Die Atmosphäre des Mars besteht gegenwärtig zu 95,3 Prozent aus Kohlendioxid. Außerdem treten noch 2,7 Prozent Stickstoff, etwa 1,6 Prozent Argon und Spuren von weiteren Gasen auf. Eine Welt, deren Klima durch Kohlendioxid und Wasser bestimmt wurde, sollte jedoch auch über deutlich erkennbare Karbonatablagerungen verfügen. Karbonate sind Salze der Kohlensäure, welche freigesetzt werden, sobald Kohlendioxid mit Wasser reagiert. Auf der Erde finden sich solche Karbonatvorkommen zumeist in Form von Kalziumkarbonat, welches besser unter der Bezeichnung Kalk bekannt ist. Als sich vor etwa 3,7 Milliarden Jahren ein Großteil der Marsatmosphäre aus bisher nicht genau bekannten Gründen verflüchtigte und das Oberflächenwasser aufgrund des dadurch bedingten Abfalls des Luftdrucks verdampfte, hätte sich das kohlensäurehaltige Wasser mit den im Boden vorkommenden Kalzium-, Eisen- und Magnesiumablagerungen verbinden und als Karbonat ablagern müssen. Trotzdem konnten im Verlauf der bisherigen Untersuchungen des Mars bis heute nur geringe Spuren dieses Minerals auf der Oberfläche des Mars nachgewiesen werden.

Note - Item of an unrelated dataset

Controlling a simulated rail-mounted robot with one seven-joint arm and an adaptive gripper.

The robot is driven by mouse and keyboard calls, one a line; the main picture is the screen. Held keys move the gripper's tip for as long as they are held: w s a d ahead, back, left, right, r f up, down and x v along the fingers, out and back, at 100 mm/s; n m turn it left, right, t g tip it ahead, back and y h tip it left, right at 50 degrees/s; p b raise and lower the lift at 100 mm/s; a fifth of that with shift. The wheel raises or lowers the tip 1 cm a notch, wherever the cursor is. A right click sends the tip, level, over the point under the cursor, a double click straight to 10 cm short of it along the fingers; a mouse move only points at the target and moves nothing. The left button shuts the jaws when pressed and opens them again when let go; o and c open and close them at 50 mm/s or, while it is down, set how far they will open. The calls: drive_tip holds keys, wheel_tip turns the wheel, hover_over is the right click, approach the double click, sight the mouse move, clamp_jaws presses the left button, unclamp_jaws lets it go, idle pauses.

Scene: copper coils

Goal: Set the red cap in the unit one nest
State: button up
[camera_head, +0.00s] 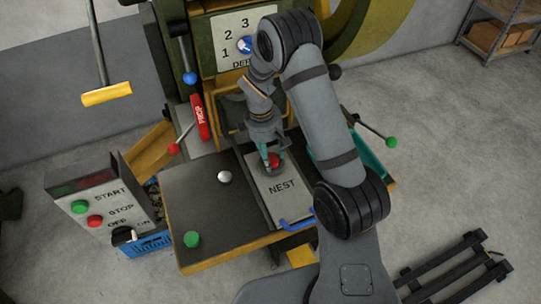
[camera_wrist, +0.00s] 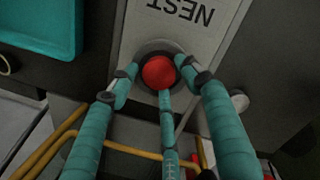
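The red cap (camera_head: 274,160) is at the upper end of the pale plate marked NEST (camera_head: 268,188). In the wrist view the red cap (camera_wrist: 158,72) appears round, inside or above a dark ring-shaped nest (camera_wrist: 147,49) in the plate (camera_wrist: 213,42). I cannot tell whether it is seated or held just above. My gripper (camera_head: 273,156) points down over it. Its teal fingers surround the cap in the wrist view (camera_wrist: 159,76), with dark tips close to its sides. Contact is not clear. The numbered dial panel (camera_head: 243,40) stands behind.
A silver-white ball (camera_head: 224,177) and a green cap (camera_head: 192,239) are on the dark table (camera_head: 205,205). A blue handle (camera_head: 297,223) is at the plate's near end. A red-tipped lever (camera_head: 174,149) is behind the table.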

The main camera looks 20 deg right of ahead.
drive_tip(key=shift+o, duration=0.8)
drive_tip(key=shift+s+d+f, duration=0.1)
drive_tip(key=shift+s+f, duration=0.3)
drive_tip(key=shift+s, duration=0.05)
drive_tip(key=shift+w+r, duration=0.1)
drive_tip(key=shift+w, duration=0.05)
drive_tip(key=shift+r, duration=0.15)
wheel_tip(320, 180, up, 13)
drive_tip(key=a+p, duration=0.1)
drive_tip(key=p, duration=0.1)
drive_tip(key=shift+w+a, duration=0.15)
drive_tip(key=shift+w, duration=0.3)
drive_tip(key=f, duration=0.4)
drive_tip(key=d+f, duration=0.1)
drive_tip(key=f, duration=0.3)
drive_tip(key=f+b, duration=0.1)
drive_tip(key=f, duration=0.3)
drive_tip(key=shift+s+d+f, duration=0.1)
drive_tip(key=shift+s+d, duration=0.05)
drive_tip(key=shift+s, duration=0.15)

Im Jahr 2003 entdeckten Wissenschaftler bei der Auswertung von Spektrometerdaten des Orbiters Mars Global Surveyor erstmals geringe Mengen von Karbonaten auf der Marsoberfläche, welche im dortigen Staub enthalten waren. Im Dezember 2008 publizierte eine Wissenschaftlergruppe um Scott Murchie von der Johns Hopkins University einen weiteren Nachweis. Mit Hilfe des Compact Reconnaissance Imaging Spectrometer for Mars (CRISM) an Bord der NASA-Sonde Mars Reconnaissance Orbiter (MRO) konnte man Karbonatvorkommen innerhalb von intaktem Marsgestein nachweisen. Diese Vorkommen bedecken im Bereich des Nili Fossae eine Fläche von etwa 10 Quadratkilometern. Auch in der näheren Umgebung wurden bei diesen Messungen weitere Vorkommen entdeckt.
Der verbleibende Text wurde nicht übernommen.